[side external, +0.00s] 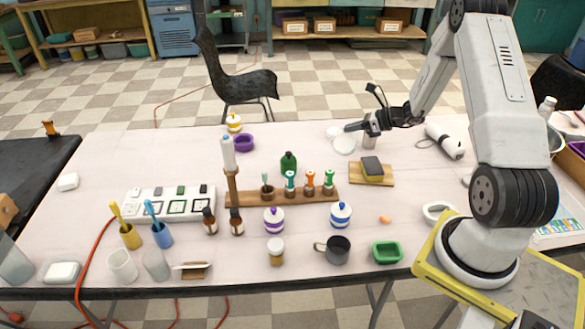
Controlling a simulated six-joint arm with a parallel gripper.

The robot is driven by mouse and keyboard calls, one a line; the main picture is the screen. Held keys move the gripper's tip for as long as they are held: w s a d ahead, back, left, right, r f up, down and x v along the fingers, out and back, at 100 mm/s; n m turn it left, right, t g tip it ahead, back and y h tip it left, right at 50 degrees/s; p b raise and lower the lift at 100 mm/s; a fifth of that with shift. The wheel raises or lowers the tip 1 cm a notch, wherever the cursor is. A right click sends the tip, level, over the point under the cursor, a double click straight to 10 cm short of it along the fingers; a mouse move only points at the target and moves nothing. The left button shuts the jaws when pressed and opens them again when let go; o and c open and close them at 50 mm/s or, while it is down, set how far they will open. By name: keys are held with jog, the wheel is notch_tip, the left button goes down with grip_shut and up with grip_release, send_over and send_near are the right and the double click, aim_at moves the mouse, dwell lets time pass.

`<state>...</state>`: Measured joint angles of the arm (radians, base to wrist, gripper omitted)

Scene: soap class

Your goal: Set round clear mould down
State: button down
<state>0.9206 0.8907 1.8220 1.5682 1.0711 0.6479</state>
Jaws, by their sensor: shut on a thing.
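My gripper (354,128) is over the far right part of the table, with its fingers pointing left. It is shut on a round, pale, see-through mould (344,145), which shows at and just below the fingertips. Another pale rounded shape (334,132) shows just left of the fingertips; I cannot tell if it is part of the same mould or a separate thing. The gap between the mould and the table is too small to judge from here.
A white hand tool (445,142) lies to the right. Bare table (300,132) lies left of the mould.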

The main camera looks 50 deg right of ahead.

------------

GIVEN EXERCISE
Make an exact copy of all the material, but keep the pictures out of it.

WORKED ANSWER
[side external, +0.00s] 
Controlling a simulated six-joint arm with a parallel gripper.

The robot is driven by mouse and keyboard calls, one a line; the main picture is the screen. Held keys move the gripper's tip for as long as they are held: w s a d ahead, back, left, right, r f up, down and x v along the fingers, out and back, at 100 mm/s; n m turn it left, right, t g tip it ahead, back and y h tip it left, right at 50 degrees/s; p b raise and lower the lift at 100 mm/s; a fifth of that with shift. The wheel raises or lowers the tip 1 cm a notch, wherever the cursor is. A right click sends the tip, level, over the point under the cursor, a double click straight to 10 cm short of it along the fingers; a mouse move only points at the target and moves nothing. The left button shuts the jaws when pressed and opens them again when let go; o and c open and close them at 50 mm/s or, while it is down, set how far they will open. By name: keys are held with jog, the wheel is notch_tip, the left button goes down with grip_shut and up with grip_release, send_over and send_near are the right and the double click, aim_at moves the mouse, dwell lets time pass.

`<state>...</state>`: Measured joint angles of the arm (radians, base to wrist, gripper omitted)

Scene: soap class

Your goal: Set round clear mould down
State: button down
<state>0.9206 0.8907 1.8220 1.5682 1.0711 0.6479</state>
Jaws, by their sensor: shut on a thing.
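My gripper (354,128) is over the far right part of the table, with its fingers pointing left. It is shut on a round, pale, see-through mould (344,145), which shows at and just below the fingertips. Another pale rounded shape (334,132) shows just left of the fingertips; I cannot tell if it is part of the same mould or a separate thing. The gap between the mould and the table is too small to judge from here.
A white hand tool (445,142) lies to the right. Bare table (300,132) lies left of the mould.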

The main camera looks 50 deg right of ahead.

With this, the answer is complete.